UNA NOTA DEL CRIMINOLOGO CARMELO LAVORINO

Coordinatore del Pool di Difesa della famiglia Mottola per il delitto di Serena Mollicone

Nella puntata di ieri venerdì 17 gennaio (A) ci sono stati alcuni previsti tagli che hanno un po’ cambiato e vanificato il senso delle nostre parole e, purtroppo, (B) non sono state riportate tutte le nostre dichiarazioni in riferimento a molteplici aspetti, primo fra tutti gli errori e le contraddizioni degli inquirenti!

Comunque è stato un intelligente e buon servizio di informazione, anche se un po’ timido nel presentare le nostre posizioni. Ma tanto è lo stato dell’Arte!

Purtroppo (per la verità) è stato dato ampio spazio a chi ha tentato di confutarci (inutilmente) in nostra assenza senza che noi si potesse intervenire, così rendendoci invisibili e forse muti: squilibrio, non contraddittorio e disinformazione!

Ormai appare evidente sia che il brig. Santino Tuzi non ha visto entrare in caserma Serena Mollicone sia che abbia dichiarato una “non verità” o abbia fornito un’informazione di comodo causa il clima situazionale ed altre motivazioni.
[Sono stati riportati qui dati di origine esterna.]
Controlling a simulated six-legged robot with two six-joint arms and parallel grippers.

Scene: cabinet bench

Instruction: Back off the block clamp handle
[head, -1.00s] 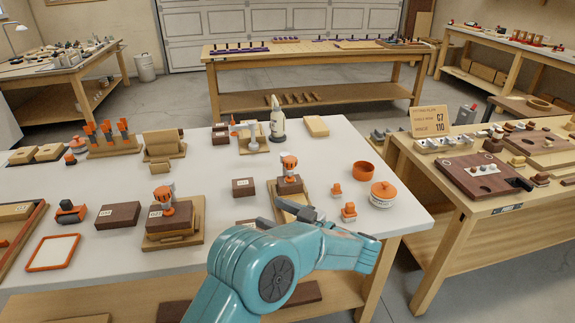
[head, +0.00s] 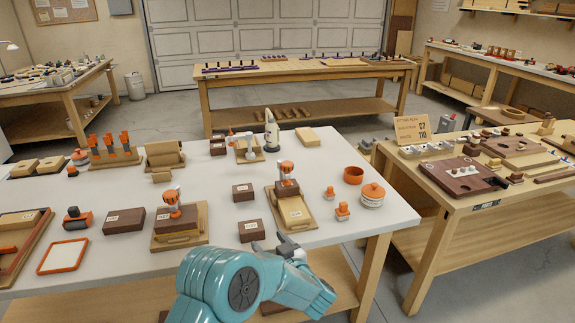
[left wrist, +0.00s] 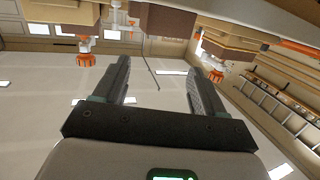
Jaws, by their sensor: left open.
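Two orange-handled clamps stand on the near bench. One clamp (head: 174,203) is upright on a brown block on a wooden base; the other clamp (head: 287,171) is upright on a dark block at the back of a wooden board (head: 296,212). I cannot tell which is the block clamp. My left gripper (head: 284,240) is low at the bench's front edge, in front of that board and apart from both clamps. In the left wrist view, its jaws (left wrist: 158,68) are open and empty, with orange knobs (left wrist: 86,59) beyond. My right gripper does not show.
A dark block (head: 251,231) lies close to my left gripper. Small orange pieces (head: 342,211) and an orange-lidded jar (head: 372,194) stand to the right. A dark block (head: 124,221) lies left of the left clamp.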

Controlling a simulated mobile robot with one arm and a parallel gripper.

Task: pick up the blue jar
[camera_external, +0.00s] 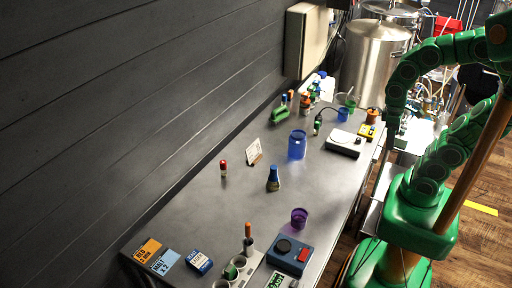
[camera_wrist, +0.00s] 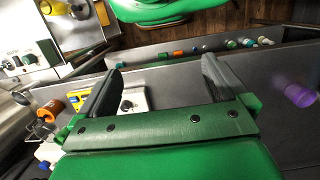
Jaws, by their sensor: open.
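The blue jar (camera_external: 297,145) stands upright on the grey table (camera_external: 240,205), a little beyond its middle, in the external view. I cannot make it out in the wrist view. My gripper (camera_wrist: 160,85) is open, with its two dark fingers wide apart and nothing between them held. In the external view my arm bends down at the table's right edge, to the right of the jar and apart from it. The fingers are too small to tell there.
A white device (camera_external: 343,143) stands between the jar and my arm. A dark-blue-topped bottle (camera_external: 273,179), a small card (camera_external: 253,151) and a red-capped vial (camera_external: 223,168) stand nearer. A purple cup (camera_external: 299,217) and a blue device (camera_external: 290,254) are at the near end.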

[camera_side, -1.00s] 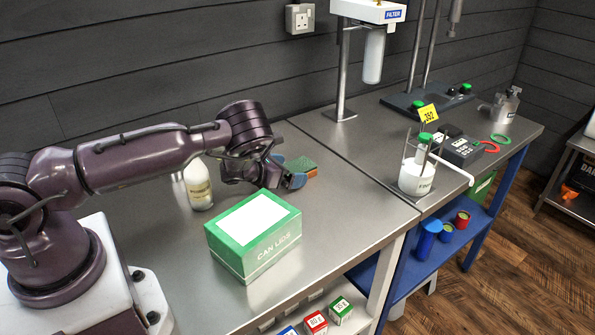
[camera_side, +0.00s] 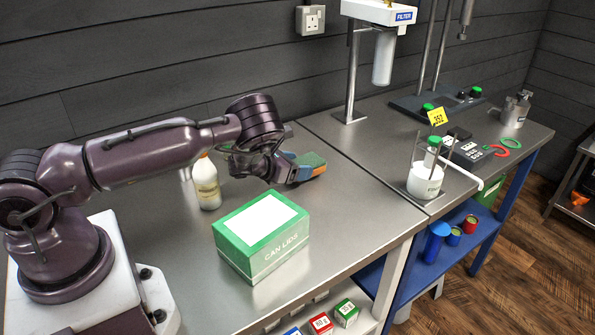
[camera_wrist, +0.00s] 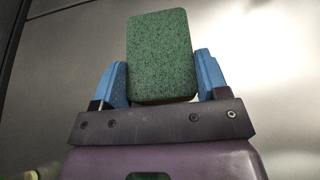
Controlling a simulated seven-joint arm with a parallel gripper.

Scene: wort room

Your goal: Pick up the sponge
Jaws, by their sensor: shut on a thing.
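The sponge (camera_side: 312,160) has a green top and an orange-tan lower layer. In the wrist view the green face of the sponge (camera_wrist: 160,55) stands between the two blue fingers, which press on its left and right sides. My gripper (camera_side: 291,168) is shut on the sponge over the steel bench (camera_side: 350,220), behind the green box. In the wrist view my gripper (camera_wrist: 160,85) shows both fingers, partly behind the sponge. I cannot tell from these views whether the sponge is clear of the bench top.
A green and white can lids box (camera_side: 262,236) stands in front of my gripper. A white bottle (camera_side: 206,183) stands to the left. A white tub (camera_side: 425,180) with rods stands to the right. The bench between box and tub is clear.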

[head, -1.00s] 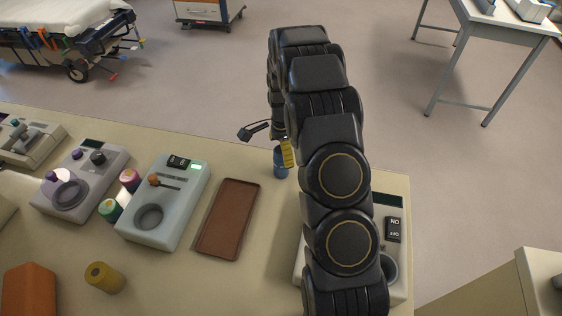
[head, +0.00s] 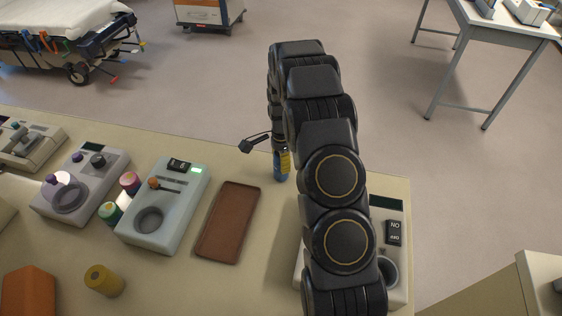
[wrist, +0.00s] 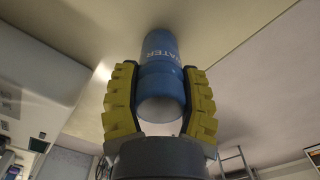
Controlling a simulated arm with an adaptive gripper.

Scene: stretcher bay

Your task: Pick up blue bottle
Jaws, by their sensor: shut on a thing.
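The blue bottle (head: 281,174) stands near the far edge of the table, to the right of the brown tray, with my arm partly in front of it. In the wrist view the blue bottle (wrist: 160,78) has white lettering that reads in part "ATER". My gripper (head: 281,158) is at the bottle from above. In the wrist view its two yellow ridged fingers (wrist: 160,95) lie on both sides of the bottle, shut on it. The bottle's far end still appears to meet the table surface.
The empty brown tray (head: 228,222) lies left of the bottle. A pale device (head: 165,205), a purple-knobbed device (head: 80,183) and two small striped cylinders stand farther left. A yellow cylinder (head: 104,281) and an orange block (head: 29,291) are near the front. Another device (head: 392,228) is partly behind my arm.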

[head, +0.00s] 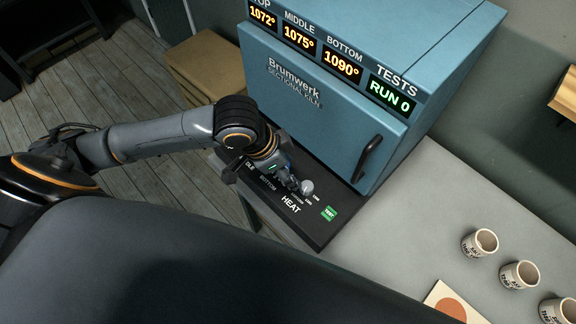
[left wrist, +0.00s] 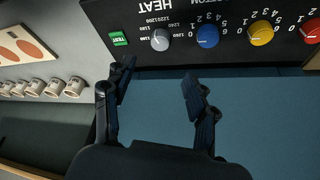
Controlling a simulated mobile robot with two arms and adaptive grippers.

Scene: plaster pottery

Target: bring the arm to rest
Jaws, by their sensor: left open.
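My left arm (head: 160,135) reaches in from the left in the head view and bends down at the kiln's control panel. My left gripper (head: 293,184) is over the panel beside the grey heat knob (head: 307,187). In the left wrist view the gripper (left wrist: 157,76) has its two fingers spread apart with nothing between them. The grey knob (left wrist: 160,40) shows beyond the fingertips, with a visible gap. My right gripper is in neither view.
The blue kiln (head: 335,100) stands behind the panel, its door shut. A green TEST button (head: 329,213) is on the panel. Several cups (head: 480,242) and a card with an orange disc (head: 452,303) are on the grey table (head: 410,215). A cardboard-coloured box (head: 205,65) stands left of the kiln.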

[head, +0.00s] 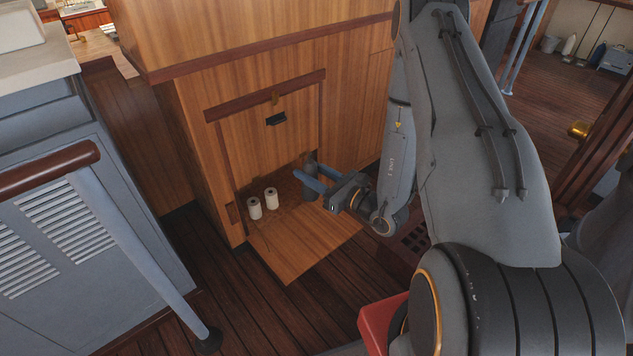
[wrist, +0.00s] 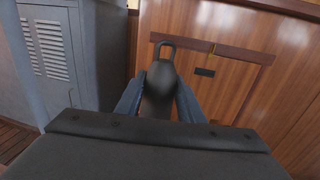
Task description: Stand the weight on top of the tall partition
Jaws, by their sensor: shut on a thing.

Del resto, se avesse visto Serena (che conosceva perfettamente) lo avrebbe comunicato – in quanto uomo onesto, leale e coraggioso, ligio al dovere ed alla legalità – ai famigliari Mollicone che la cercavano, ai superiori ed ai colleghi di Pontecorvo, e non ultimo, ai magistrati. Sinceramente non comprendiamo i famigliari del brigadiere Tuzi che preferiscono avere il congiunto come “soggetto ingannatore per sette anni e concorrente nei reati contro Serena” e non, invece, “sostenitore di una tardiva e illogica menzogna per motivi psichici e situazionali (non dimentichiamo che si è suicidato due giorni dopo la drammatica ritrattazione della ritrattazione)”. Ora restano soltanto le arrampicature sugli specchi della consulente della famiglia Tuzi, consulente entrata nel deserto dell’improba incertezza e che lì si aggira sperduta e confusa senza uscirne (addirittura si è permessa di contestare l’importanza e la sostanza delle attività professionali che dovrà effettuare il nostro consulente dott. Enrico Delli Compagni psicologo forense), e di qualche cortigiano che, “horribile dictu”, prospera sulle disgrazie altrui!

Risulta evidente anche che abbiamo ragione sul fatto che la porta non sia la c.d.”arma del delitto” e che su tale mastodontico equivoco siano stati sprecati tempo, risorse umane e strumentali e strombazzati titoli altosonanti ma apodittici quali “Serena è stata uccisa in caserma… la porta è l’arma del delitto… il cerchio si stringe…”.

Il prof. Meluzzi poteva di certo evitare di insinuare che il m.llo Mottola anche se innocente possa “sapere qualcosa del delitto non collegato al figlio Marco”. A volte occorre astenersi dall’enunciare opinioni in chiave accusatoria e di sospetto non avendo nulla in mano e senza altresì conoscere tutti i documenti che possano includere o escludere dei fatti delittuosi. Contestiamo, quindi, non per opinione, ma su cogenze fattuali, l’insinuazione apocrifa e ateleologica di Meluzzi.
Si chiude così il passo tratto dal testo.